» LISTED RECORDS:
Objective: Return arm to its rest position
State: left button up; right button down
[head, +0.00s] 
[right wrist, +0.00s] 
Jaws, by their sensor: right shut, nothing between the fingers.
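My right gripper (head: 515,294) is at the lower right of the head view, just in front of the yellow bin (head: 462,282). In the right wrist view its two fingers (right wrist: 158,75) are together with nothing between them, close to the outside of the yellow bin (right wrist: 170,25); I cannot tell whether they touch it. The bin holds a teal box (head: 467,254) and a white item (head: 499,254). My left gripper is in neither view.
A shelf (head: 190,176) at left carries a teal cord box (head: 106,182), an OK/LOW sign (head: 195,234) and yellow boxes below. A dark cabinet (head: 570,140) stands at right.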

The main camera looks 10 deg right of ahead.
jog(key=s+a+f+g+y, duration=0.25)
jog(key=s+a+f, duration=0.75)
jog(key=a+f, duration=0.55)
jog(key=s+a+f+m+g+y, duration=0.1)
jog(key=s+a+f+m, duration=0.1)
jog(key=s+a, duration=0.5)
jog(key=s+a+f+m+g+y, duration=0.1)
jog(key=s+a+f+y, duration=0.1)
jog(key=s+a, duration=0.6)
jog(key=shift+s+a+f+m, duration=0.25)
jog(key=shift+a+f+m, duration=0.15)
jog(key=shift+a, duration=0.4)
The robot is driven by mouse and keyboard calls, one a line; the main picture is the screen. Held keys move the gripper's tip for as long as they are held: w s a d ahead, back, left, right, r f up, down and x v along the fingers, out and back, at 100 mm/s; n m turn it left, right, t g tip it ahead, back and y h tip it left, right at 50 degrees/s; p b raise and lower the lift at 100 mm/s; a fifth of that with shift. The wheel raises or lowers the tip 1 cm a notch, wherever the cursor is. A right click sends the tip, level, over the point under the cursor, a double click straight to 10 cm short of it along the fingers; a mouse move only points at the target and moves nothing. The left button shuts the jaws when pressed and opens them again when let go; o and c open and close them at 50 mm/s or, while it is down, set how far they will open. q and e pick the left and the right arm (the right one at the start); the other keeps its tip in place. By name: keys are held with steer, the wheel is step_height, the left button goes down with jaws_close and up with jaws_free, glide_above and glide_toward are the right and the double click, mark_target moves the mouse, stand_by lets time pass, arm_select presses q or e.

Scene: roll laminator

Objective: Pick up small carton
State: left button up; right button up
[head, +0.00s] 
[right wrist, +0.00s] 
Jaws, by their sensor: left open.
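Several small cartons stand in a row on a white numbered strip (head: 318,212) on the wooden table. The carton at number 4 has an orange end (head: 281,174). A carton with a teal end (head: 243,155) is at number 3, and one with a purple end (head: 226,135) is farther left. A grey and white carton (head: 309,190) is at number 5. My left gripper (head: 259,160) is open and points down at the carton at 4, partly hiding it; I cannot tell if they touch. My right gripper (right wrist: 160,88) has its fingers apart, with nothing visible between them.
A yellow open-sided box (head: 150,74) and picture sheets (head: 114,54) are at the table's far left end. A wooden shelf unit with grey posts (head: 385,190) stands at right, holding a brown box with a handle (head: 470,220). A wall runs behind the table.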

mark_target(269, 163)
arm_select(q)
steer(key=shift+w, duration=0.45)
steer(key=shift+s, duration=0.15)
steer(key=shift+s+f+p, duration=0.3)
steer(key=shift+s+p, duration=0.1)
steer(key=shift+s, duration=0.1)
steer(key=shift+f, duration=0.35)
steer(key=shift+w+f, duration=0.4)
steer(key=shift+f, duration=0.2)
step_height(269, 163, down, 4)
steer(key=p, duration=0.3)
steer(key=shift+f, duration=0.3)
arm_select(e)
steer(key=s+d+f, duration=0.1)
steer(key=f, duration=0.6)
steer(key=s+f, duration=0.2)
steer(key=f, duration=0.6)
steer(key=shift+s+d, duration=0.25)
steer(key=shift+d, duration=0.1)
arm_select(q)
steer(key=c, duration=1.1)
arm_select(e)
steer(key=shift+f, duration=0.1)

» WORK TO COMPLETE:
Wherever "Objective" shows up in a line, copy that line.

» EXPECTED ANSWER:
Objective: Return arm to its rest position
Objective: Pick up small carton

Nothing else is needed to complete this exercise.